You should message me if
You don't take yourself too seriously and you have a well developed sense of humor. A little sarcasm keeps you on your toes. Some people don't recognize it when they see it, however.

NEW! More weird emails from India - message from _inSearch from Delhi: Hiiii, While going through your profile and matching with my questions, i was asking myself.. is this the girl whom i am searching so long? Did I get my match? should I have to stop searching now? Well I don't Know the answer of all these questions until I get your reply. When I came to your profile I got stuck to your picture. You know magic specially your eyes and smile are not allowing me to take my eyes off your pic. I really wanna talk to you because I want to know more about you. I believe you are not like other girls/women here on this website. Eagerly waiting for your reply.. and yeah I wanna make a request. Lol Please remove this wall pic. I don't want that now any one see this and hit with you with his kinkier message and what if you fall in love with him :P. Just kidding..Don't take it seriously.. Thanks for reading and giving me an opportunity to smile bye tc and Happy V-day!!!
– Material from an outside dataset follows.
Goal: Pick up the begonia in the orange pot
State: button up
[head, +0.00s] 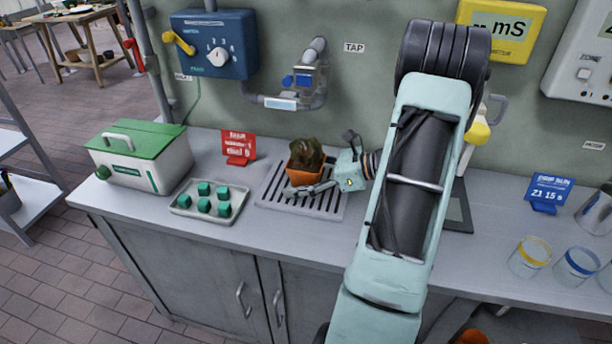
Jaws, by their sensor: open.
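The begonia (306,153) has dark brownish-green leaves and stands upright in a small orange pot (303,174). The pot rests on a slotted metal drain grate (280,203) set on the grey counter, below the tap pipe. My gripper (308,188) reaches in from the right, low at the pot, with a finger visible in front of the pot's lower side. The jaws are open. The far finger is hidden, so I cannot tell whether either finger touches the pot.
Left of the grate are a tray (181,209) of several green cubes, a red sign (239,146) and a green-lidded box (140,160). A tap pipe (313,78) hangs from the wall behind. Glasses (529,257) and a blue sign (547,193) stand at right.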

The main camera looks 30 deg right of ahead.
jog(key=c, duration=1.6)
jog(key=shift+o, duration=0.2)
Poor seriously insecure person:
Message from Kaiserfilk: I look for a serious relationship but I'm open to everything. Let's try some things ;)
Me: Try some things. Like....base jumping or heli-skiing?
Kaiserfilk: Fuck you Bitch!!!
I'm still laughing over this one ^.

or this one: rastaswizz: hi...whats up...i'm over here in vallejo...i like your pics and I was wondering if you wanted to hook up sometime and maybe fuck or whatever? is that cool wit you?
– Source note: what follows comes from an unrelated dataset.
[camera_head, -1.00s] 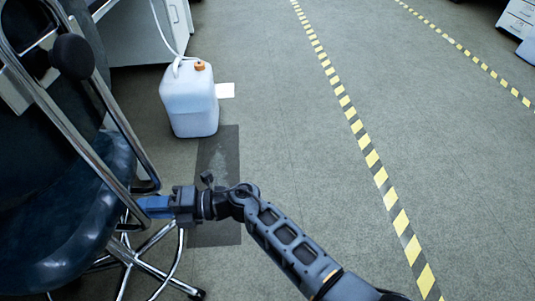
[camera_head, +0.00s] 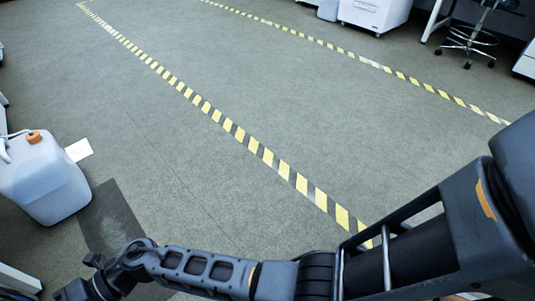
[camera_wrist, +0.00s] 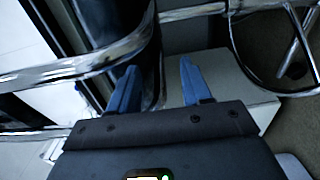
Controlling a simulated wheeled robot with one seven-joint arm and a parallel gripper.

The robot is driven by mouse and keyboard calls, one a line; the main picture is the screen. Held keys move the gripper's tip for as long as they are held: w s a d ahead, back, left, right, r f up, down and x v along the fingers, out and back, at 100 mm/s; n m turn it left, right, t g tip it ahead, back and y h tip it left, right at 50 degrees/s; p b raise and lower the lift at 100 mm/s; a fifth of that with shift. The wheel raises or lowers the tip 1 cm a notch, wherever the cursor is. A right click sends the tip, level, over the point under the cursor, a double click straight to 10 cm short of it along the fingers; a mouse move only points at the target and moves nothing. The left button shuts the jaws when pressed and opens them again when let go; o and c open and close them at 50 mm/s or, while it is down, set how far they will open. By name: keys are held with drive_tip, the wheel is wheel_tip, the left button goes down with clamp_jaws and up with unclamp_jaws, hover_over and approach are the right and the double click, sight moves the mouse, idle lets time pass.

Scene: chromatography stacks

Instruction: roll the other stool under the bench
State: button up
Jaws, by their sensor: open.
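The near stool with the dark seat is out of the head view now. In the wrist view its chrome frame (camera_wrist: 75,68) and a dark padded part close to the fingers show, with a chrome foot ring and leg at the upper right. My gripper (camera_wrist: 158,70) is open, its two blue fingers pointing toward the chrome and dark parts; I cannot tell whether they touch.
A white jerrycan (camera_head: 45,180) with an orange cap stands at the left, by a dark floor strip (camera_head: 112,222) and a white sheet (camera_head: 79,150). Yellow-black tape lines (camera_head: 240,133) cross the open floor. A white cabinet (camera_head: 374,14) stands at the far back.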

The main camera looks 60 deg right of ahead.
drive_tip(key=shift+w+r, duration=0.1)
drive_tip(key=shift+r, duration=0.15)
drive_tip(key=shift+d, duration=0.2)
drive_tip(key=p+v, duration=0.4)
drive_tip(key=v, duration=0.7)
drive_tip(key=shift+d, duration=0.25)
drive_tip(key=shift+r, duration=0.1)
or this couple: swingcouple
swingcouple: hi! ;-)
ME: Sorry. I don't play well with others.
swingcouple: good thing we play separately. =) polyamorous means we can date/play together or on our own. did i mention you're really cute?
ME: Still, ew.
swingcouple: wow. aren't you high and mighty? just trying to explain the circumstances, no need to try to make others feel bad. I assumed anyone with "...seeks to amuse herself with witty conversation and meaningless sexual encounters." within the first paragraph of her profile, would understand others that seek the same.
have and nice life.

ME: High and mighty? No. Just like you, I'm permitted to have my standards. And I exercised my right to give my opinion of your offer, just like you exercised your right to try to explain yourself. But yeah, I guess my sarcasm was overlooked. Still ew. Just something soulless about what you do. Good luck with trolling for willing participants.
swingcouple: while looking for "meaningless sexual encounters" is a totally honorable. You are too close-minded to judge others. whore.
ME: It was sarcasm. You, on the other hand are just pathetic and juvenile.
ME: I'm sure you believed the part about the melon smuggling, too.

No means no SwingCouple. I am just not into you....two.